▶ _What the exercise asks_: Reproduce all of the material exactly as shown.

▶ _Supplied material_:

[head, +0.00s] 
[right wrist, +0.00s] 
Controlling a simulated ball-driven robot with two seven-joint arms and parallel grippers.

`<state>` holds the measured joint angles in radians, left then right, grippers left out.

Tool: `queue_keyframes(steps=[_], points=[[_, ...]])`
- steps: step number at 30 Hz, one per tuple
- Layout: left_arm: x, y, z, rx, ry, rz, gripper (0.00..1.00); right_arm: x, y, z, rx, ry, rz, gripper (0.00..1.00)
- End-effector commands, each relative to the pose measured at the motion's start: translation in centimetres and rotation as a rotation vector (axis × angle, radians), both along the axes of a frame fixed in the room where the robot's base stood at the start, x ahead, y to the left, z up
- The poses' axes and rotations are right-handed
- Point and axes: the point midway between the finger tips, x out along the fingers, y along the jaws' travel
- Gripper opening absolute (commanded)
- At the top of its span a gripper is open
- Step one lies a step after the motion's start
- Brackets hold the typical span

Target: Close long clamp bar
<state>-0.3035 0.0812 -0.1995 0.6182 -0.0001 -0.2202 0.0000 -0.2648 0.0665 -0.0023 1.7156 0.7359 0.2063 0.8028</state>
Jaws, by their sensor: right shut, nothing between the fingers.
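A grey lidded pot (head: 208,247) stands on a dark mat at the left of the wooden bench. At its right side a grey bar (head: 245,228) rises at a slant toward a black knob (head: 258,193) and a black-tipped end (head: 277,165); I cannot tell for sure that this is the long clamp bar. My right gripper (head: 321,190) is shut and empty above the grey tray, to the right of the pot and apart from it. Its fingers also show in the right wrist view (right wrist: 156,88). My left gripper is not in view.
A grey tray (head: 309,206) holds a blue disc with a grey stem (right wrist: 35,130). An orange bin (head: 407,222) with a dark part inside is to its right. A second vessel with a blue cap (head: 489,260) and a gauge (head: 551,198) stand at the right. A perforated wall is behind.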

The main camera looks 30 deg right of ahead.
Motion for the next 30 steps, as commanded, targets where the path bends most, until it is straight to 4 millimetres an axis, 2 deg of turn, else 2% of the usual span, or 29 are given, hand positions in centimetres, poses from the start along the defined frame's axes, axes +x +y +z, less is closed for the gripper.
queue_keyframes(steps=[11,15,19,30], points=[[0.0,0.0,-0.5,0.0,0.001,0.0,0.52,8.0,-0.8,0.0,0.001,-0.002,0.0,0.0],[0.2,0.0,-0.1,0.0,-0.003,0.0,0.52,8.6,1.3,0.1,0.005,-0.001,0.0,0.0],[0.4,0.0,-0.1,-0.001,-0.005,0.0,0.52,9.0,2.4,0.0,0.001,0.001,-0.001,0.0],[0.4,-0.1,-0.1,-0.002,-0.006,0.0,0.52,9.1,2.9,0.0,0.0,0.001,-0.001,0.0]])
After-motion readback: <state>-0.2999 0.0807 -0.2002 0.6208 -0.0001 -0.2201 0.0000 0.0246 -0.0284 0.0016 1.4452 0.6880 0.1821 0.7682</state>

▶ _Solution_:
[head, +0.00s] 
[right wrist, +0.00s] 
Controlling a simulated ball-driven robot with two seven-joint arms and parallel grippers.

`<state>` holds the measured joint angles in radians, left then right, grippers left out.

Tool: `queue_keyframes(steps=[_], points=[[_, ...]])`
- steps: step number at 30 Hz, one per tuple
- Layout: left_arm: x, y, z, rx, ry, rz, gripper (0.00..1.00); right_arm: x, y, z, rx, ry, rz, gripper (0.00..1.00)
- End-effector commands, each relative to the pose measured at the motion's start: translation in centimetres and rotation as a rotation vector (axis × angle, radians), both along the axes of a frame fixed in the room where the robot's base stood at the start, x ahead, y to the left, z up
- The poses' axes and rotations are right-handed
- Point and axes: the point midway between the finger tips, x out along the fingers, y along the jaws' travel
- Gripper opening absolute (commanded)
- At the top of its span a gripper is open
- Step one lies a step after the motion's start
- Brackets hold the typical span

Target: Close long clamp bar
<state>-0.3035 0.0812 -0.1995 0.6182 -0.0001 -0.2202 0.0000 -0.2648 0.0665 -0.0023 1.7156 0.7359 0.2063 0.8028</state>
Jaws, by their sensor: right shut, nothing between the fingers.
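A grey lidded pot (head: 208,247) stands on a dark mat at the left of the wooden bench. At its right side a grey bar (head: 245,228) rises at a slant toward a black knob (head: 258,193) and a black-tipped end (head: 277,165); I cannot tell for sure that this is the long clamp bar. My right gripper (head: 321,190) is shut and empty above the grey tray, to the right of the pot and apart from it. Its fingers also show in the right wrist view (right wrist: 156,88). My left gripper is not in view.
A grey tray (head: 309,206) holds a blue disc with a grey stem (right wrist: 35,130). An orange bin (head: 407,222) with a dark part inside is to its right. A second vessel with a blue cap (head: 489,260) and a gauge (head: 551,198) stand at the right. A perforated wall is behind.

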The main camera looks 30 deg right of ahead.
Motion for the next 30 steps, as commanded, targets where the path bends most, until it is straight to 4 millimetres an axis, 2 deg of turn, else 2% of the usual span, or 29 are given, hand positions in centimetres, poses from the start along the defined frame's axes, axes +x +y +z, less is closed for the gripper.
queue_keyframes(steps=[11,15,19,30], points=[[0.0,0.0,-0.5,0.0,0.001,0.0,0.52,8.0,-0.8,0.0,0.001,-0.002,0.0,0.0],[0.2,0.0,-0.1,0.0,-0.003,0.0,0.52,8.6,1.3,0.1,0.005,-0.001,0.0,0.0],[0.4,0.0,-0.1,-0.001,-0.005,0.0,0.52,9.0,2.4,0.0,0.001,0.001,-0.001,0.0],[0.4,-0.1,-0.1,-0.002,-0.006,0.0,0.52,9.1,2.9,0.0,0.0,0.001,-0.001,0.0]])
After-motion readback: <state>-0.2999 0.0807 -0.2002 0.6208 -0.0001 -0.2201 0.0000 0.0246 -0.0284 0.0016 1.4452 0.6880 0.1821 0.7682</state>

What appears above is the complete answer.